Experimental Analysis of Oscillatory Premixed Flames in a Hele-Shaw Cell Propagating Towards a Closed End

TL;DR

This study experimentally investigates oscillatory behaviors of premixed flames in a Hele-Shaw cell, revealing two distinct regimes influenced by mixture composition and acoustic instabilities, with detailed visual and quantitative analysis.

Contribution

It provides new experimental insights into flame oscillation regimes and their dependence on mixture ratio and cell geometry in a quasi-two-dimensional setup.

Findings

Two propagation regimes identified based on equivalence ratio.

Small-amplitude oscillations (~8 mm) observed in lean flames.
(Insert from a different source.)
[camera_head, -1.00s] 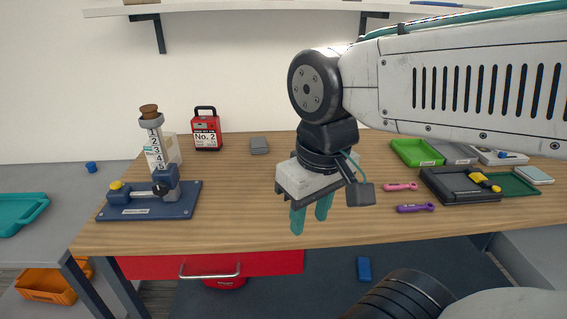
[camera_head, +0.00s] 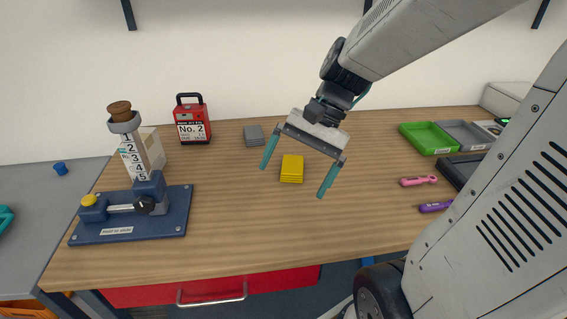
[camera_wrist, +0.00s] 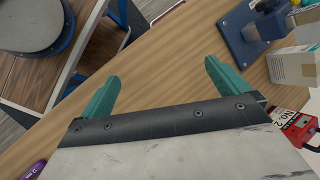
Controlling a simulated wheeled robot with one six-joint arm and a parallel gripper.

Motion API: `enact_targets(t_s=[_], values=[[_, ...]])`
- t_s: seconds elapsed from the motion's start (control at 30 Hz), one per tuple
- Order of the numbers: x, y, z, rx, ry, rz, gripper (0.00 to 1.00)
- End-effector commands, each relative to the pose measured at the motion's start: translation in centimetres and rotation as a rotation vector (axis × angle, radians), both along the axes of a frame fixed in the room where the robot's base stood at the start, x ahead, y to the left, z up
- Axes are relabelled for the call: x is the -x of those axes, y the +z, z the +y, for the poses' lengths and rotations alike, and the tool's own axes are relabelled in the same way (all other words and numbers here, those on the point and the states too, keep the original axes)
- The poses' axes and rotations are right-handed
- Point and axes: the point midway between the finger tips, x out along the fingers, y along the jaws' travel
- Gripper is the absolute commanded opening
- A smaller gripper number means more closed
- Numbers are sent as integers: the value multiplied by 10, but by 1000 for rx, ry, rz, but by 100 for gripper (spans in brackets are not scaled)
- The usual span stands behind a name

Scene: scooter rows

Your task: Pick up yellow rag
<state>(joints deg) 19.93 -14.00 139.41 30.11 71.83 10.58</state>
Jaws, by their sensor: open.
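A yellow rag (camera_head: 292,168), folded into a small flat stack, lies on the wooden table (camera_head: 220,225) in the head view. My gripper (camera_head: 292,180) is open and empty, its two teal fingers spread wide. In the head view the fingers appear on either side of the rag, and the gripper seems to be above the table; its exact height is hard to tell. In the wrist view my gripper (camera_wrist: 160,85) shows bare wood between its fingers, and the rag is not visible there.
A grey folded stack (camera_head: 254,135) lies behind the rag. A blue fixture (camera_head: 130,215) and a red No. 2 box (camera_head: 193,122) stand to the left. A pink tool (camera_head: 418,181), a purple tool (camera_head: 435,207) and a green tray (camera_head: 427,138) lie to the right.

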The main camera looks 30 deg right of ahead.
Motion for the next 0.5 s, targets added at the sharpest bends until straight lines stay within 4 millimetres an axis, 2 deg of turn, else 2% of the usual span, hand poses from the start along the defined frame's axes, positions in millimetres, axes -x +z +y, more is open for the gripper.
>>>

Large-amplitude pulsations (~30 mm) occur under secondary acoustic instability.

Abstract

An experimental study of methane, propane and dimethyl ether (DME) pre-mixed flames propagating in a quasi-two-dimensional Hele-Shaw cell placed horizontally is presented in this paper. The flames are ignited at the open end of the combustion chamber and propagate towards the closed end. Our experiments revealed two distinct propagation regimes depending on the equivalence ratio of the mixture as a consequence of the coupling between the heat-release rate and the acoustic waves. The primary acoustic instability induces a small-amplitude, of around 8 mm, oscillatory motion across the chamber that is observed for lean propane, lean DME, and rich methane flames. Eventually, a secondary acoustic instability emerges for sufficiently rich (lean) propane and DME (methane) flames, inducing large-amplitude oscillations in the direction of propagation of the flame. The amplitude of these oscillations can be as large as 30 mm and drastically changes the outline of the flame. The front then forms pulsating finger-shaped structures that characterize the flame propagation under the secondary acoustic instability. The experimental setup allows the recording of the flame propagation from two different points of view. The top view is used to obtain accurate quantitative information about the flame propagation, while the lateral view offered a novel three dimensional perspective of the flame that gives relevant information on the transition between the two oscillatory regimes. The influence of the geometry of the Hele-Shaw cell and of the equivalence ratio on the transition between the two acoustic-instability regimes is analyzed.